* **Exercise prompt**: Output the material below in full, exactly as it is.

* **Data provided**:
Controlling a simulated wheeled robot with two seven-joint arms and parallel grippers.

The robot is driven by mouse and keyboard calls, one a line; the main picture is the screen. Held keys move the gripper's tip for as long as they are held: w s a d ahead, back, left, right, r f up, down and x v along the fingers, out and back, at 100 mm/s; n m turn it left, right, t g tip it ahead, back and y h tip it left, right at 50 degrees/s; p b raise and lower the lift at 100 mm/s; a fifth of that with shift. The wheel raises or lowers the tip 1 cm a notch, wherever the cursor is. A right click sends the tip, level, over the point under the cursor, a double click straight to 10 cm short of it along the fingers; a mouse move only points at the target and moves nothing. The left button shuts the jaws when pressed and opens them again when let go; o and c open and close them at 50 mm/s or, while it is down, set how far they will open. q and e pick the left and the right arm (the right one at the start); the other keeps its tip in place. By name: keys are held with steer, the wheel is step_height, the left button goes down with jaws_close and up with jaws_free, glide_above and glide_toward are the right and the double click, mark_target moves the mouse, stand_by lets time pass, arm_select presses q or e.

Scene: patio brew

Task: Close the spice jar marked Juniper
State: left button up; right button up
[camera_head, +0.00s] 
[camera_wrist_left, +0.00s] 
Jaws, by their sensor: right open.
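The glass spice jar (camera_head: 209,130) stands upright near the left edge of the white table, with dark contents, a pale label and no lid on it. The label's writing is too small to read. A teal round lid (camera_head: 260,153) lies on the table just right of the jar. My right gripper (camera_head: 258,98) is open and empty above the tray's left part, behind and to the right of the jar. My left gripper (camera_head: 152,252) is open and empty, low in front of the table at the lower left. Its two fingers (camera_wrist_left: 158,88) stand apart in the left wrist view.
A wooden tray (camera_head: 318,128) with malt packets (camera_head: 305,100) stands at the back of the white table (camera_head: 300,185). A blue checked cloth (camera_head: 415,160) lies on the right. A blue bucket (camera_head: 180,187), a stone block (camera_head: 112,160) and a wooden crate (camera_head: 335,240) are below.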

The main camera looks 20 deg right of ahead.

* **Written response**:
Controlling a simulated wheeled robot with two seven-joint arms and parallel grippers.

The robot is driven by mouse and keyboard calls, one a line; the main picture is the screen. Held keys move the gripper's tip for as long as they are held: w s a d ahead, back, left, right, r f up, down and x v along the fingers, out and back, at 100 mm/s; n m turn it left, right, t g tip it ahead, back and y h tip it left, right at 50 degrees/s; p b raise and lower the lift at 100 mm/s; a fifth of that with shift. The wheel raises or lowers the tip 1 cm a notch, wherever the cursor is. A right click sends the tip, level, over the point under the cursor, a double click straight to 10 cm short of it along the fingers; a mouse move only points at the target and moves nothing. The left button shuts the jaws when pressed and opens them again when let go; o and c open and close them at 50 mm/s or, while it is down, set how far they will open. q and e pick the left and the right arm (the right one at the start); the other keeps its tip in place. By name: keys are held with steer, the wheel is step_height, the left button goes down with jaws_close and up with jaws_free, glide_above and glide_toward are the right and the double click, mark_target moves the mouse, stand_by lets time pass, arm_select presses q or e.

Scene: patio brew

Task: Close the spice jar marked Juniper
State: left button up; right button up
[camera_head, +0.00s] 
[camera_wrist_left, +0.00s] 
Jaws, by their sensor: right open.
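The glass spice jar (camera_head: 209,130) stands upright near the left edge of the white table, with dark contents, a pale label and no lid on it. The label's writing is too small to read. A teal round lid (camera_head: 260,153) lies on the table just right of the jar. My right gripper (camera_head: 258,98) is open and empty above the tray's left part, behind and to the right of the jar. My left gripper (camera_head: 152,252) is open and empty, low in front of the table at the lower left. Its two fingers (camera_wrist_left: 158,88) stand apart in the left wrist view.
A wooden tray (camera_head: 318,128) with malt packets (camera_head: 305,100) stands at the back of the white table (camera_head: 300,185). A blue checked cloth (camera_head: 415,160) lies on the right. A blue bucket (camera_head: 180,187), a stone block (camera_head: 112,160) and a wooden crate (camera_head: 335,240) are below.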

The main camera looks 20 deg right of ahead.

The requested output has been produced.